When the African National Congress was democratically elected to govern South Africa in 1994, the apartheid leaders conceded political power, and participated in a peaceful transition characterized by the new government’s commitment to reconciliation. In 1996, the legislature approved a new constitution that upholds economic and social – as well as political rights. These include the right of all South Africa’s people to access to food, water, housing, education, and employment.
Economic power, however, did not change hands in 1994. As a result, the cost of the years of conflict will be paid for a long time yet – in the devastatingly skewed concentration of wealth, lost education, lost job experience and lack of economic opportunities for the country’s majority black population. South Africa still faces the Herculean challenges of building economic democracy to provide the ongoing foundations for its new political dispensation.

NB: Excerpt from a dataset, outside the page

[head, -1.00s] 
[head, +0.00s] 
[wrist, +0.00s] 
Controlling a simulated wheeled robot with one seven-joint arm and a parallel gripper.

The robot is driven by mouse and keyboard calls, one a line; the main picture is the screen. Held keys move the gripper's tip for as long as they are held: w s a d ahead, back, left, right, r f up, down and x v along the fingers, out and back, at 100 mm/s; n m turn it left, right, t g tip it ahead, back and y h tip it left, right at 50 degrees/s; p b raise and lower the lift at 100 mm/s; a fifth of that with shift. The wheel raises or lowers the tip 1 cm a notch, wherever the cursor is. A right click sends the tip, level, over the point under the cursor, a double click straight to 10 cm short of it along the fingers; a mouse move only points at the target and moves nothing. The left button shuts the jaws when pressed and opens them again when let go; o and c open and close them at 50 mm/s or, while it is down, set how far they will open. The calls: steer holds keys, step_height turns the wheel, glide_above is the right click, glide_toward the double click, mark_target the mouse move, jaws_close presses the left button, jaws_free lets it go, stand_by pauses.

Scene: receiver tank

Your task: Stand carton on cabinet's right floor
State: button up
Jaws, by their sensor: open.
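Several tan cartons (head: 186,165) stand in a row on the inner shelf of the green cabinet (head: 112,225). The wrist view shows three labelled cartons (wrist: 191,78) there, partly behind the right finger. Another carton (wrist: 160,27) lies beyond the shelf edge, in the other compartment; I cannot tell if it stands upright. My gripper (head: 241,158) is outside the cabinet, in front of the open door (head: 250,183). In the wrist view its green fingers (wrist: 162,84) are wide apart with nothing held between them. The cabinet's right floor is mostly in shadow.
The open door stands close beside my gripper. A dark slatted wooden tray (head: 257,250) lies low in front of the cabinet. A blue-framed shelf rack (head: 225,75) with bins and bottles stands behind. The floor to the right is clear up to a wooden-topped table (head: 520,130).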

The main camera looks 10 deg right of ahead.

South Africa has the resources to address its challenges. As the continent's largest economy, South Africa accounts for an estimated 30 percent of the gross domestic product of the African continent, and produces and consumes more of its energy than any other nation. South Africa is considered a middle-income country with abundant natural resources, well-developed financial, legal, communications, energy, and transport sectors, a stock exchange that ranks among the 10 largest in the world, and a modern infrastructure supporting an efficient distribution of goods to major urban centers throughout the region. The nation's per capita gross domestic product (GDP), corrected for purchasing power parity, is one of the 50 highest in the world. Its 11 consecutive years of positive growth rates have bolstered its economy as a whole. Nonetheless, the degree of inequality of its income distribution is the third highest in the world, after Brazil and India. The disparities are evident in the concentration of its development around Cape Town, Port Elizabeth, Durban, and Pretoria-Johannesburg. Beyond these 4 economic centers, development is marginal and poverty still reigns despite government strategies to bridge the gap between its country's wealthy and poor residents.

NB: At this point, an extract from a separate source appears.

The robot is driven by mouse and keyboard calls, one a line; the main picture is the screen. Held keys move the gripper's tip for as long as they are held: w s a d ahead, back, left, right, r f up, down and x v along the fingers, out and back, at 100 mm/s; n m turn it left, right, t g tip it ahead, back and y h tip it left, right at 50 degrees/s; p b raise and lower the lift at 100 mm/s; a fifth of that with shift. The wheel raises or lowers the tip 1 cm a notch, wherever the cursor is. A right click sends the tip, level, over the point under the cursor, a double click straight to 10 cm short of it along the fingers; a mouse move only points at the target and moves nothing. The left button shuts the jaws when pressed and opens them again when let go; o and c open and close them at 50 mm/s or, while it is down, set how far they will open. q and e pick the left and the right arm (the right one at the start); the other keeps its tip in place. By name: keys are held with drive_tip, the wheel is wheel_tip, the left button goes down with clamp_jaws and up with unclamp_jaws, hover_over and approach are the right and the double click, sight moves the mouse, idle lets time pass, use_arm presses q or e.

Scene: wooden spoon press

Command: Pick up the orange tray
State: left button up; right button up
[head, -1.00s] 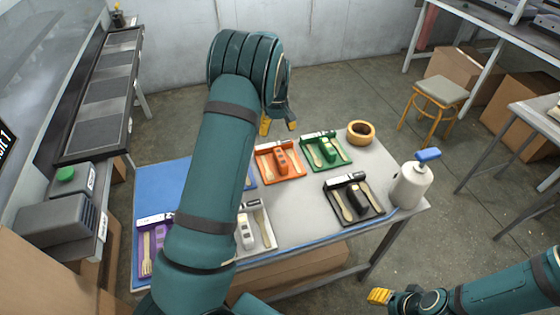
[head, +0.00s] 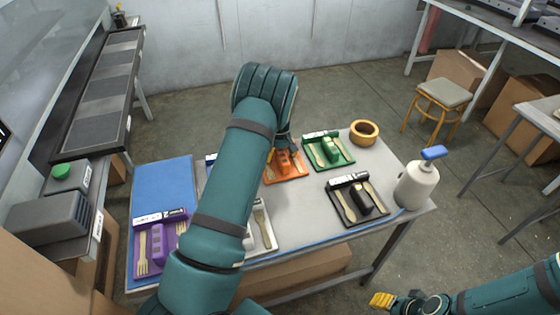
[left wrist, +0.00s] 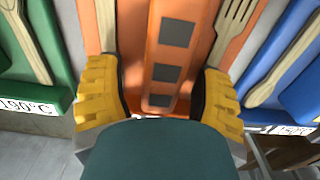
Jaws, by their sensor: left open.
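The orange tray (head: 303,174) lies on the table, partly hidden behind my left arm and hand. It holds an orange block (head: 284,162) and wooden cutlery. My left gripper (head: 281,152) is over the tray. In the left wrist view, the yellow fingers of my left gripper (left wrist: 157,100) are open, one on each side of the orange block (left wrist: 172,60) with dark square patches. The orange tray (left wrist: 132,75) fills the middle of that view. I cannot tell whether the fingers touch the block. My right gripper (head: 383,300) is low at the right, away from the table.
A green tray (head: 343,160), a black tray (head: 335,210) and a purple tray (head: 173,266) share the table, along with a partly covered white tray. A wooden bowl (head: 364,133) and a white bottle with a blue top (head: 417,186) stand at the right.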

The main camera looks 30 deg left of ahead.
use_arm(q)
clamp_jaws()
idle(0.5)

In 1994, during his second inaugural address, President Thabo Mbeki vowed that “the struggle to eradicate poverty has been and will continue to be a central part of the national effort to build the new South Africa”. While some of the government’s strategies to promote economic growth and attract foreign investment (such as relaxing labor laws, accelerating the pace of privatization and cutting government spending) have sparked significant opposition, other initiatives to speed the delivery of housing and basic services have been broadly welcomed.

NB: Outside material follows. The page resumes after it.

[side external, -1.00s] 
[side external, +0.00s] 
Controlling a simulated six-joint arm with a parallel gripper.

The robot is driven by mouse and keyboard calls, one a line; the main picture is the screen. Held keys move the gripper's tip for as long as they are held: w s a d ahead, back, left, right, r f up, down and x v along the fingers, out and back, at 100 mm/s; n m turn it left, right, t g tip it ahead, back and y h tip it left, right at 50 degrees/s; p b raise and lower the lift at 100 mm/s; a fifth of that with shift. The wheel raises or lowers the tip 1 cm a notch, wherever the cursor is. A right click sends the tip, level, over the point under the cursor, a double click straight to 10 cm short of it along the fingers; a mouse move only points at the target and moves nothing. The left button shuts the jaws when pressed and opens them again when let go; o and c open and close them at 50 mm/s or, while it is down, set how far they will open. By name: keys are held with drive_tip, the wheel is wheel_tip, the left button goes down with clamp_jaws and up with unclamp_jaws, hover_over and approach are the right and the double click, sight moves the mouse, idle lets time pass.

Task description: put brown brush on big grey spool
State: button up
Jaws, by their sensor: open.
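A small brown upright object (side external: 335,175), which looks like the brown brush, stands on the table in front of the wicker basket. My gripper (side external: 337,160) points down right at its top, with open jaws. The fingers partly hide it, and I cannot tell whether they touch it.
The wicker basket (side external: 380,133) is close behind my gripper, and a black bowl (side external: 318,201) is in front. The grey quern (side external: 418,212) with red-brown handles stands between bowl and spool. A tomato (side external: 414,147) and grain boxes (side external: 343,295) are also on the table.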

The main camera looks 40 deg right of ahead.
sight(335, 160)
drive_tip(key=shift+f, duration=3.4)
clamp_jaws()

South Africa’s growing economy continues to be a magnet for economic and political refugees from poorer neighboring countries such as the DRC, Mozambique, Zimbabwe, and Malawi, who swell the ranks of South Africa’s own informal sector. South Africa’s leaders recognize that the economies of the region are closely connected, and that South Africa’s success and stability can only be guaranteed along with those of its neighbors. While bilateral agreements and the New Partnership for African Development establish official frameworks for collaboration, non-governmental organizations in the region are also beginning to pursue strategies to learn from and assist each other. One such initiative is the conference on alternative development finance in Southern Africa that the Thembani International Guarantee Fund and Shared Interest convened in August 2006.